The figure which you are showing is only showing OCP vs. time. The OCP is not changing a lot (2 mV/33 min. for the first 4000 s) and 4 mV per 150 min for the second point of 9000 s.
This change seems it happened during taking the measurement which can be normal due to affecting the interface. If you change the scale of the Y-axis, the changes will not appear.
Thank you Adel for the notes, the Nyquist plots are not ready yet actually. You can see the abrupt change in the OCP vs. time after holding the OCPs for nearly 300 s during an EIS test from 10 kHZ to 0.01 Hz at 4000 and 9000 s. That what made me think of the reliability of the readings. Thank you again.
May I know about the system you study, it seems a bit strage to have one semicircle, but I need to know about the 3-electrode system you are using and the WE, is it for a coat or something else. Why you choose to work in 1% NaCl, if it is for corrosion study, it is preferred to have 3.5% of NaCl to simulate almost the same salinity of sea water. Waiting for your reply. Kind regards.
The WE tested is a high-strength steel immersed in a low-pH CO2-saturated solution of 10 g/L chloride. This Nyquist plot is typical for similar CO2-saturated systems. The plot seems composed of two depressed semi-circles overlapped at low frequencies. They reflect the continuous dissolution of the substrate and the simultaneous build-up of the corrosion products that raise the charge-transfer resistance over time. You can see the continuous increase in the size of the Nyquist profiles. If you have any comments please share.
1) why you are using 1% NaCl instead of 3.5% NaCL?
2) You can leave the high-strength steel for longer time before you take the EIS measurements. I could not notice the 2 semicircle from the Nyquist plots.
3) Can you provide the Bode plots?
4) Do you have any gravimetric experiments (wieght loss)?
I am using actually a range of chloride concentrations to study their effects on the corrosion behavior. The chloride concentrations in the pipeline flows are on a large scale of variation. Also, the chloride concentration in a pipeline flow is subject to change in association to many environmental factors if the flow is of a high water content. Yes, I have bode phase plots, but I depend on them for longer periods of immersion and in mildly-alkaline (bicarbonate) solutions - for which I conducted weight loss measurements.
Whether yo can study lower or longer immersion periods, Bode plots gives realistic picture of your system. If your Nyquist plots exhibit two loops in semicircle, you will also get two phase angle maxima in your Bode plots. In your environment you can immerse the sample for 30 min or 1 h before the experiment. During this time OCP will be stabilized, later you can proceed with your experiment. In our case we have been tested our samples for a maximum immersion period of 90 days. In your case the Rct value is increasing with immersion time, because, there is formation of metal oxide on the metal surface. This metal oxide will protects it from corrosion up to some extent. So my sincere advice is increase your immersion time, until the Rct values are decreased.

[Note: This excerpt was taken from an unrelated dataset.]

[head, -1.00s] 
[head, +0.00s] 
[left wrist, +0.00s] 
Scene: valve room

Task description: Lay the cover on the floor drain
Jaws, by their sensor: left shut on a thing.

During the EIS the WE potential is set by the instrument while during the OCP the WE reflects the free evolution of your electrochemical system. You should look at the DC part of the current during the EIS. If you expect the system to not be modified by the EIS then the mean current should be zero. Any drift in the current will indicate an undergone polarization of the WE. You may want to try a galvano EIS and set the mean current to zero.